Tool calls from robot episodes
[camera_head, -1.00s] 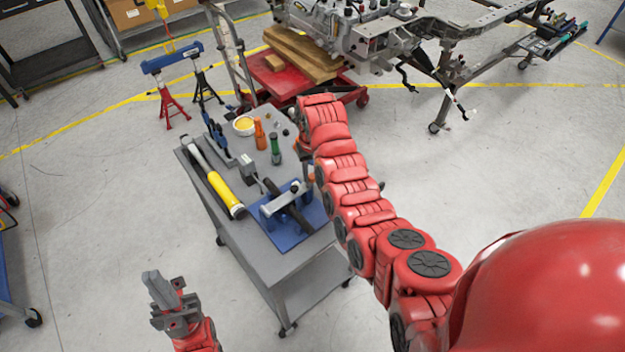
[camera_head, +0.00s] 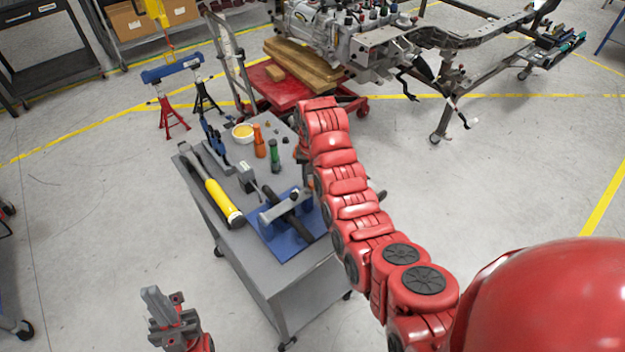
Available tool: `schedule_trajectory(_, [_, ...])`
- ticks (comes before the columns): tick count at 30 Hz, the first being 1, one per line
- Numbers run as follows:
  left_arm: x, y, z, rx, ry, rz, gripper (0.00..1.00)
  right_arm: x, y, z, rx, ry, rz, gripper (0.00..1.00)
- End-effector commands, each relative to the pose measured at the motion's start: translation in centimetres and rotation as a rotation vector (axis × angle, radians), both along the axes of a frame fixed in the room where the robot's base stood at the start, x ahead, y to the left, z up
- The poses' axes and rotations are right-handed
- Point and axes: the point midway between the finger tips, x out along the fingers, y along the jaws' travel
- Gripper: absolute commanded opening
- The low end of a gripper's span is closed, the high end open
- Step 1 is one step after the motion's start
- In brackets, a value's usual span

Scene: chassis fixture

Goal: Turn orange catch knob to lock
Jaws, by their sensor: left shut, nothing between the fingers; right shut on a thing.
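The fixture is a blue plate (camera_head: 283,246) with a grey block and a dark bar (camera_head: 299,229), lying on the near end of a grey cart. A small bit of the orange catch knob (camera_head: 309,181) shows at the fixture's far right, beside my right arm. My right arm reaches over the cart's right edge. My right gripper is mostly hidden behind that arm; it is shut at the knob, and the contact itself is hidden. The knob's turn angle cannot be told. My left gripper (camera_head: 151,297) is shut and empty, off the cart at the lower left.
The cart top (camera_head: 194,184) also holds a yellow-handled tool (camera_head: 222,200), an orange bottle (camera_head: 259,141), a green bottle (camera_head: 274,156) and a yellow-filled bowl (camera_head: 243,132). A red lift cart (camera_head: 270,92) and a chassis stand behind.

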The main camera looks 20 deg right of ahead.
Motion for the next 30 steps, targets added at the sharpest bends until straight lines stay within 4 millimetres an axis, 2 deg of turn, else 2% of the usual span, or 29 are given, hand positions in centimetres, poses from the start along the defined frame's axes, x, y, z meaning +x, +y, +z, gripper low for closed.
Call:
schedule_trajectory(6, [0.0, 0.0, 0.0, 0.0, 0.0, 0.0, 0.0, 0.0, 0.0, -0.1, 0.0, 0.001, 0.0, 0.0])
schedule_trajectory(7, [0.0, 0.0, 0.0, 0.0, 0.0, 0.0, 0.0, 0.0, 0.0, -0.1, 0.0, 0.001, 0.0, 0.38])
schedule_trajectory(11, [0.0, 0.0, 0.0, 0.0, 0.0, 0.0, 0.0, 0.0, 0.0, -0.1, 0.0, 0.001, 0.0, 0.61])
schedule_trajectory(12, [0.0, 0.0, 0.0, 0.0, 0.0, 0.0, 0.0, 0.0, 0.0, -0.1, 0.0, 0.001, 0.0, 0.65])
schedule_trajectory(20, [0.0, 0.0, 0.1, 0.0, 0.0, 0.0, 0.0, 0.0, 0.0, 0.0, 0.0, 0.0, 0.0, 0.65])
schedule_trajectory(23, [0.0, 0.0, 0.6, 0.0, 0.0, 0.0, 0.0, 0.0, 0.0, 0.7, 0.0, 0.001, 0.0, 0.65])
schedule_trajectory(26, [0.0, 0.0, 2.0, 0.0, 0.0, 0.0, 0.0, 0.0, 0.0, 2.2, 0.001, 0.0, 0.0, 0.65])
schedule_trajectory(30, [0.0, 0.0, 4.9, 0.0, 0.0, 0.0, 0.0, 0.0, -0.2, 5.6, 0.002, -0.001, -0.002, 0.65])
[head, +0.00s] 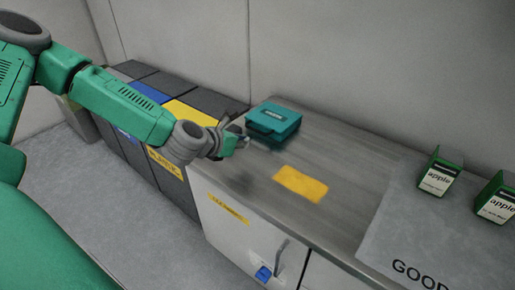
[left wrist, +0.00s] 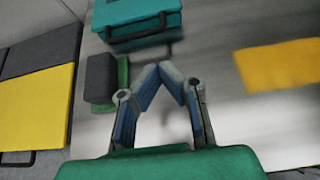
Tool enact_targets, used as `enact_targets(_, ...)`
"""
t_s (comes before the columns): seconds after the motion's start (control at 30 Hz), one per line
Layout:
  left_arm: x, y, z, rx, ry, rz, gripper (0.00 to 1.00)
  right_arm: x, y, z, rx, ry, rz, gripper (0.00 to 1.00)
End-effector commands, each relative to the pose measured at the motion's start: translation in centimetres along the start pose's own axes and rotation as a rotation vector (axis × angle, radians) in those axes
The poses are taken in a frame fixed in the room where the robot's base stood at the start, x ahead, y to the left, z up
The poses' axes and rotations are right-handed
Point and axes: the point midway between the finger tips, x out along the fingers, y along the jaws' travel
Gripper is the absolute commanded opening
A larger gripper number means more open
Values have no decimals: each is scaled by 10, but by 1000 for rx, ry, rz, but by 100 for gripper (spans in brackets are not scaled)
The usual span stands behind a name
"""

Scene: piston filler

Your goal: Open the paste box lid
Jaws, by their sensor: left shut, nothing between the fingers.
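The paste box, a teal case (head: 273,119) with a dark front handle, stands on the metal counter near the wall. Its lid looks closed. In the left wrist view the teal case (left wrist: 135,15) is at the top, partly cut off. My left gripper (head: 248,142) is just in front and to the left of the case, over the counter. In the left wrist view its fingers (left wrist: 162,70) come together at the tips, shut and empty, apart from the handle. My right gripper is not in view.
A small grey-and-green block (left wrist: 103,78) lies left of my fingers. A yellow patch (head: 300,184) marks the counter (head: 330,150). Dark, blue and yellow bins (head: 150,93) stand at left. Green "apple" boxes (head: 439,174) stand on a grey mat (head: 415,225) at right.

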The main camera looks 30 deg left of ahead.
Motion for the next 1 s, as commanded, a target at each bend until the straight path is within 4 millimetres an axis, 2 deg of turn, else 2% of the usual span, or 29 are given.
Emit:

▶ [EXERCISE GOAL] Repeat only what runs from the line holding "Motion for the next 1" to the end of the data, keeping every line exactly as written, first and last included.

▶ [SOLUTION TO THIS PROBLEM]
Motion for the next 1 s, as commanded, a target at each bend until the straight path is within 4 millimetres an axis, 2 deg of turn, else 2% of the usual span, or 29 are given.
Emit:

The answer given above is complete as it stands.